Atari Applications Note The program above illustrates the binary manipulation discussed in Chris Crawford's article. It lets you draw pictures on one of two screens with a joystick. Press FIRE to lay down points. To switch between the two screens, press SELECT (hold down SELECT for an interesting effect). You can change colors by pressing "0" (to erase) or "1" (to draw). For the purposes of the illustration, you are limited to one color and only half the normal height of GRAPHICS 4. A Fascinating OPTION The page flipping and joystick doodling are only a means to an end.

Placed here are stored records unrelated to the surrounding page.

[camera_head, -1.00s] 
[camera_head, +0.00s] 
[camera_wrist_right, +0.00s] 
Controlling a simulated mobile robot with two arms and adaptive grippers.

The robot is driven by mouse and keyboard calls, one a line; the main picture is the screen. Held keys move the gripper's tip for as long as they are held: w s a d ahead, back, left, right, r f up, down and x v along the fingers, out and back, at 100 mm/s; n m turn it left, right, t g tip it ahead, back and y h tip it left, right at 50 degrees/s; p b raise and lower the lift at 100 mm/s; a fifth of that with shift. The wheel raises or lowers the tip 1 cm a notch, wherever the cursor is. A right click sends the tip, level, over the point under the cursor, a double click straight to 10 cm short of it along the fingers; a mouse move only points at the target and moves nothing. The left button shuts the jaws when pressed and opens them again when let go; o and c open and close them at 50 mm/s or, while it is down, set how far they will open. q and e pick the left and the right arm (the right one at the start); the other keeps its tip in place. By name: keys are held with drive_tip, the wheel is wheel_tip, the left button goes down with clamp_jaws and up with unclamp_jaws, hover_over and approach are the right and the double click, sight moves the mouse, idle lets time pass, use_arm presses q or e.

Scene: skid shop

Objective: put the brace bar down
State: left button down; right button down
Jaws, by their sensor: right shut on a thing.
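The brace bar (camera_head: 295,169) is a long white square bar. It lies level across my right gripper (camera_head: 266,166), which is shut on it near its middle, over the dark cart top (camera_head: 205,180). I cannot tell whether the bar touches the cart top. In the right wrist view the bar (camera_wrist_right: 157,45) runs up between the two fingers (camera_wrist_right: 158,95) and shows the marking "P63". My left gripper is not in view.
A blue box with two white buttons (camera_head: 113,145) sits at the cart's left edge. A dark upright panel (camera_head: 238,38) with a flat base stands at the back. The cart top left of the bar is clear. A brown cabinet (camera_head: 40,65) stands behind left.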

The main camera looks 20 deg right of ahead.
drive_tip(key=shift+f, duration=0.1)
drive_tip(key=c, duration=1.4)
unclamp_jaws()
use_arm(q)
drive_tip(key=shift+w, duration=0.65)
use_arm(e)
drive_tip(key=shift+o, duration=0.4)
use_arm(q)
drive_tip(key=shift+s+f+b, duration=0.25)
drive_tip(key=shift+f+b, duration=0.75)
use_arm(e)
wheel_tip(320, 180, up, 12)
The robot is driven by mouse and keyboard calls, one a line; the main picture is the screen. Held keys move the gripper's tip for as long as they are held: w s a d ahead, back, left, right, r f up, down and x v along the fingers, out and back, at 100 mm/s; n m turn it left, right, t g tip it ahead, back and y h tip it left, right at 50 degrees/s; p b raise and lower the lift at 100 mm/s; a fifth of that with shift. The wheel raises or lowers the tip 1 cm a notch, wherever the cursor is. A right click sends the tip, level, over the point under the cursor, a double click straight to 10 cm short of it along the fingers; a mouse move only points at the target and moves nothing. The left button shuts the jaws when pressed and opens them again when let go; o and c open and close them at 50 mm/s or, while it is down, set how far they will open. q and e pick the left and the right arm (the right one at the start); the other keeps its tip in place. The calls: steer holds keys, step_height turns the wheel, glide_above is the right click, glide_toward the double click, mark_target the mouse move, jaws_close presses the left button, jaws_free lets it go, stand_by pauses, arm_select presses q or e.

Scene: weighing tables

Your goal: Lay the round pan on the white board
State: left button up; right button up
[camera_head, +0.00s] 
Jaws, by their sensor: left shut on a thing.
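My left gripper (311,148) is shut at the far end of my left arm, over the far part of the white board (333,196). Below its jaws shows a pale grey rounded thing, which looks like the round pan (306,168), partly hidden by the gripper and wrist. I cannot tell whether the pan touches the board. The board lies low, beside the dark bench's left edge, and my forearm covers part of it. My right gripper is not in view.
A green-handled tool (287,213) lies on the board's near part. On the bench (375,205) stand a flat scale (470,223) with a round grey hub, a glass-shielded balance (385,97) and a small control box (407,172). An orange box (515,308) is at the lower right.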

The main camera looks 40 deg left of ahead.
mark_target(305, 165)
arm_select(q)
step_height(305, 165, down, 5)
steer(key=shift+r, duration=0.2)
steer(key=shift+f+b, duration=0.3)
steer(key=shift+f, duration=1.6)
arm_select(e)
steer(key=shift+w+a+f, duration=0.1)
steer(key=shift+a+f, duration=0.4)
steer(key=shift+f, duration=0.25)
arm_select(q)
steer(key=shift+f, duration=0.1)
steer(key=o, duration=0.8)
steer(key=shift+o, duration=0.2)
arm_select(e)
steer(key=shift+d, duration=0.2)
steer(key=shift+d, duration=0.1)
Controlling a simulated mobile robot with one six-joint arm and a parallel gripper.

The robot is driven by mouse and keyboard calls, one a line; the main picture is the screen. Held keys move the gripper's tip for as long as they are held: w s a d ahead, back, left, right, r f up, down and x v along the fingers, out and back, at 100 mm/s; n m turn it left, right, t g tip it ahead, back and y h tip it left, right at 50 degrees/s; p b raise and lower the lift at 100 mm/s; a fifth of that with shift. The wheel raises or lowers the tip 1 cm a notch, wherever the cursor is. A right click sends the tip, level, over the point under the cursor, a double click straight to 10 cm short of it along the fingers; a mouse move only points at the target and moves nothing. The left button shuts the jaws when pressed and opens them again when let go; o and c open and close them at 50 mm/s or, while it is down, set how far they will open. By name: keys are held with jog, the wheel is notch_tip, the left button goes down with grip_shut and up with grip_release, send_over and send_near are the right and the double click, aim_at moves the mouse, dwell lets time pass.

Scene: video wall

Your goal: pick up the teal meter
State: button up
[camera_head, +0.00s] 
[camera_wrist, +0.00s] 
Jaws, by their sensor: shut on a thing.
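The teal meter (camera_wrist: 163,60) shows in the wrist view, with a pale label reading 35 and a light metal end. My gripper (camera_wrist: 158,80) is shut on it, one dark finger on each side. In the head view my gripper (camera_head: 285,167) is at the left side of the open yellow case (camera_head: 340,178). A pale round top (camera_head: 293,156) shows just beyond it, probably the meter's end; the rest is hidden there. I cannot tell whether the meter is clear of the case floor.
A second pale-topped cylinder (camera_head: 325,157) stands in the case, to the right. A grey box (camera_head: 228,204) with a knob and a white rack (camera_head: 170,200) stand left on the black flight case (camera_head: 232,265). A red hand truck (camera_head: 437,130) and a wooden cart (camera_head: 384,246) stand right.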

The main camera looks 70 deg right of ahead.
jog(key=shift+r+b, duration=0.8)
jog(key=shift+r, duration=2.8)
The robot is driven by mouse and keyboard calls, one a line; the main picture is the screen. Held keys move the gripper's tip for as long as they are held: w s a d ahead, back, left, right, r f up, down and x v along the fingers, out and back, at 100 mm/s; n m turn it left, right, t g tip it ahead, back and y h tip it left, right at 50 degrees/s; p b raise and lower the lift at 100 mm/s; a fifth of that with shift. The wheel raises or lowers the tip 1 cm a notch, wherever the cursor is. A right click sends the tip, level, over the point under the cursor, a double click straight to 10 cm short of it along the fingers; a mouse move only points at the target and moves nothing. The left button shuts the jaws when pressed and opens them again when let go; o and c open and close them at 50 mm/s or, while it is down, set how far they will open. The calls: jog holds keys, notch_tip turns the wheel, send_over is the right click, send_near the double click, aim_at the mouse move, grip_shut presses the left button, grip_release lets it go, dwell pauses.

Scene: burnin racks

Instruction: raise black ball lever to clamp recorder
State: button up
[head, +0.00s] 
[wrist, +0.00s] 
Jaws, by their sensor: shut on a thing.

The interesting effect happens when you press OPTION. A machine language routine in page six combines screens one and two in various ways, displaying them on a third page which you can see.     This is not page flipping. The data (points, pixels) on one screen are combined with the data on the other by "enfolding" pairs of bytes as described by Crawford. You can pass the SELECT byte to the machine language routine. Our demonstration uses the numbers 0-255 as SELECT to roughly transform the second screen into the first.     You could change the FOR/NEXT loop to "255 to 0 STEP-1" to reverse the process. Try changing the last parameter in the USR statement for different effects. You can use random numbers, for example. Trying different numbers may help you to better understand the powerful potential of Crawford's bit enfolding technique.